**Problem to work on**
Repeat, exactly, the run of lines that opens with the line containing "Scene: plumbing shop" and closes with the line containing "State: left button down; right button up", and leave all other lines out.

========================================================================

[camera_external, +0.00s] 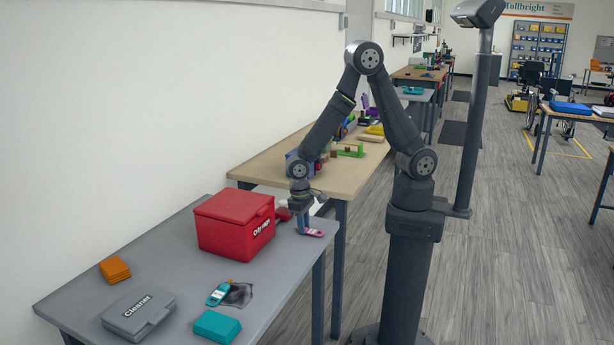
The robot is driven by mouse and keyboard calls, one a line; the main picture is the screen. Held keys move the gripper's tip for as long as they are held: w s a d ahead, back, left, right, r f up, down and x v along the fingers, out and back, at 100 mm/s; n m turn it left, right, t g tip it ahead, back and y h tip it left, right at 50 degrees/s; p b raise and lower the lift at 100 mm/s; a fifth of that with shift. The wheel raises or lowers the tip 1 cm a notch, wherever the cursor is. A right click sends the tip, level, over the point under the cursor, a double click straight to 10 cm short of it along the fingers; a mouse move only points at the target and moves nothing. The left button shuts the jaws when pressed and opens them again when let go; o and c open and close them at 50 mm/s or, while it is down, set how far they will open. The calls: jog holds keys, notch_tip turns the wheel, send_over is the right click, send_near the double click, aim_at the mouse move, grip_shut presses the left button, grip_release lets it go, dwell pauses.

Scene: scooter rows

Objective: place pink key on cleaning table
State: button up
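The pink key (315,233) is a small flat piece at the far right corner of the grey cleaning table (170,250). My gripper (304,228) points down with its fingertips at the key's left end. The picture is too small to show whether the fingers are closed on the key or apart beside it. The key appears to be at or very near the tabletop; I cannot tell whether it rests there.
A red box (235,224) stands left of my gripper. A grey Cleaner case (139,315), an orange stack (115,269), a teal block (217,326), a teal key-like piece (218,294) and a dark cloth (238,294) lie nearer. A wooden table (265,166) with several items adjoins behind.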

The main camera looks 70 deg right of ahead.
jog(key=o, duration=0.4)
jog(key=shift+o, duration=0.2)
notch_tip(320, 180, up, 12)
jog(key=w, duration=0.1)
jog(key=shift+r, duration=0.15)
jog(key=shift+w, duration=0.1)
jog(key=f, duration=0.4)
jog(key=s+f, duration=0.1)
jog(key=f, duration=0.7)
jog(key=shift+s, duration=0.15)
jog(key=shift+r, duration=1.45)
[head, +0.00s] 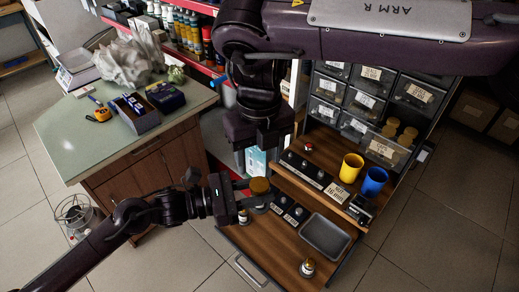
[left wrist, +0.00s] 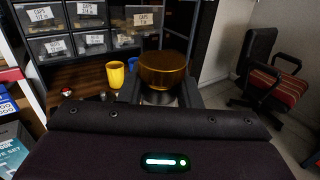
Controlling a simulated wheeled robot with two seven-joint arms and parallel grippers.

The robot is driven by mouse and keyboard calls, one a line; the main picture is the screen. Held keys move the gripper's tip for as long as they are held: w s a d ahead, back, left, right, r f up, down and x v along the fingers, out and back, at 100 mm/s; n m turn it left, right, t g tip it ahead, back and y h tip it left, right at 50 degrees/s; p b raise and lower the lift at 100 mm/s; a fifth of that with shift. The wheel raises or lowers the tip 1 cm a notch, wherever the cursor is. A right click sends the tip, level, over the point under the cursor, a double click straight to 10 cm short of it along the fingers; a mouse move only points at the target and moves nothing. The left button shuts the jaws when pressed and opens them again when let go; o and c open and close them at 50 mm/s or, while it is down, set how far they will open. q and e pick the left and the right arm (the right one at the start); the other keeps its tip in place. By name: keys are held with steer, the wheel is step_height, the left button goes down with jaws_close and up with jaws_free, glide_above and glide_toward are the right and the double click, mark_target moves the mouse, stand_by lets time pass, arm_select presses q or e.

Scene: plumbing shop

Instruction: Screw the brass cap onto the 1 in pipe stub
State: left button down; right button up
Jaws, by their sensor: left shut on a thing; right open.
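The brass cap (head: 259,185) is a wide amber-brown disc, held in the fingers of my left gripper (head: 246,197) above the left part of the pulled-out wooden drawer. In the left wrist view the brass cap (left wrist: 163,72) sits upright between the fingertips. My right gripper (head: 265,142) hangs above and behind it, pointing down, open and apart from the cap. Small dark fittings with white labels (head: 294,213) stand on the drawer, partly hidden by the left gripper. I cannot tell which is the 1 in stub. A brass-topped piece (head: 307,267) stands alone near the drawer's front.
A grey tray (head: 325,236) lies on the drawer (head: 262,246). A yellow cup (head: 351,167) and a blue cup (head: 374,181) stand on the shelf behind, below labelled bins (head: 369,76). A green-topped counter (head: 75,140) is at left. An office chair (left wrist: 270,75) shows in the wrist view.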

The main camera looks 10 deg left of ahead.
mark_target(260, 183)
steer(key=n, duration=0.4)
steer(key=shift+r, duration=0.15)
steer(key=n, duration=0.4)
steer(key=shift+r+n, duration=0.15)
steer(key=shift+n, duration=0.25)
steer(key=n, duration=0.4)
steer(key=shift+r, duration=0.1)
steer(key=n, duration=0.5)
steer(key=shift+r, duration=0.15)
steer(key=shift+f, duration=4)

========================================================================

**Answer to the exercise**
Scene: plumbing shop

Instruction: Screw the brass cap onto the 1 in pipe stub
State: left button down; right button up

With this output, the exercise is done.